▶ WHAT IS ASKED: Pull out the lines from the one containing "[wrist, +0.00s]" through the final line of the listing below and repeat them exactly. Leave the pictures behind.

▶ DATASET SECTION:
+++
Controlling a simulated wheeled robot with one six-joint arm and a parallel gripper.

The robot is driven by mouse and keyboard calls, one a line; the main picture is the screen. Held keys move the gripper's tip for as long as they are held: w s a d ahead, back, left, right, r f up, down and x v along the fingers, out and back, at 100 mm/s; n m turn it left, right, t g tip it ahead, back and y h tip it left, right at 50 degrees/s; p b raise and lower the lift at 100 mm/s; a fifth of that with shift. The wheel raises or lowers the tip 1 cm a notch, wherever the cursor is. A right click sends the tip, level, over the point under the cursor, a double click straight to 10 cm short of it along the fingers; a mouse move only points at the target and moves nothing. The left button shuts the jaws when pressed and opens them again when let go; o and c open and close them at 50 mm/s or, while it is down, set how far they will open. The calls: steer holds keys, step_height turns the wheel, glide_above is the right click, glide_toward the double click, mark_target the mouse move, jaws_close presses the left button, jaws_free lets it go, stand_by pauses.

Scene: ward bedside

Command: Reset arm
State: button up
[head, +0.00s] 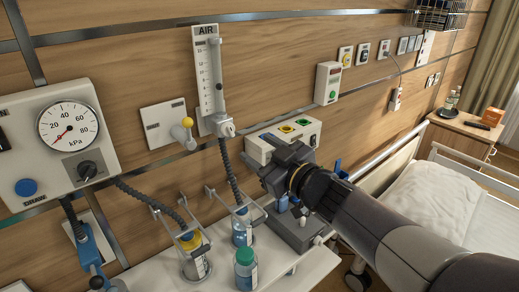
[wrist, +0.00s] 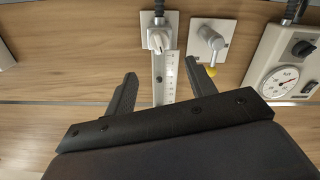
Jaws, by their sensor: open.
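My gripper (wrist: 160,67) is open and empty in the wrist view, its two dark fingers spread apart with the wooden wall and the white air flowmeter (wrist: 165,75) behind them. In the head view my gripper (head: 268,160) is at the end of my arm, which reaches in from the lower right over the bedside shelf (head: 160,272). There it overlaps a white wall box (head: 310,130) with coloured sockets. I cannot tell how far it is from the box. My arm hides part of the shelf and the bed.
A suction gauge (head: 68,125) is on the left wall; the flowmeter (head: 208,75) hangs right of it. On the shelf stand a yellow-topped jar (head: 193,262), a blue-topped jar (head: 243,228), a teal-capped bottle (head: 245,268) and a grey box (head: 298,234). The bed (head: 452,195) is at right.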

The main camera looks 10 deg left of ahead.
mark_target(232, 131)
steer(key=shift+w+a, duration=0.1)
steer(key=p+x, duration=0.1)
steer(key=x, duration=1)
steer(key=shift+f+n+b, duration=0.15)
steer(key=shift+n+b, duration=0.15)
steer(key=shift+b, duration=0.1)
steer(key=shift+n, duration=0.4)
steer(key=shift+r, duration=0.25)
+++
▶ OUTPUT FOR THIS EXERCISE:
[wrist, +0.00s] 
Jaws, by their sensor: open.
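My gripper (wrist: 160,67) is open and empty in the wrist view, its two dark fingers spread apart with the wooden wall and the white air flowmeter (wrist: 165,75) behind them. In the head view my gripper (head: 268,160) is at the end of my arm, which reaches in from the lower right over the bedside shelf (head: 160,272). There it overlaps a white wall box (head: 310,130) with coloured sockets. I cannot tell how far it is from the box. My arm hides part of the shelf and the bed.
A suction gauge (head: 68,125) is on the left wall; the flowmeter (head: 208,75) hangs right of it. On the shelf stand a yellow-topped jar (head: 193,262), a blue-topped jar (head: 243,228), a teal-capped bottle (head: 245,268) and a grey box (head: 298,234). The bed (head: 452,195) is at right.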

The main camera looks 10 deg left of ahead.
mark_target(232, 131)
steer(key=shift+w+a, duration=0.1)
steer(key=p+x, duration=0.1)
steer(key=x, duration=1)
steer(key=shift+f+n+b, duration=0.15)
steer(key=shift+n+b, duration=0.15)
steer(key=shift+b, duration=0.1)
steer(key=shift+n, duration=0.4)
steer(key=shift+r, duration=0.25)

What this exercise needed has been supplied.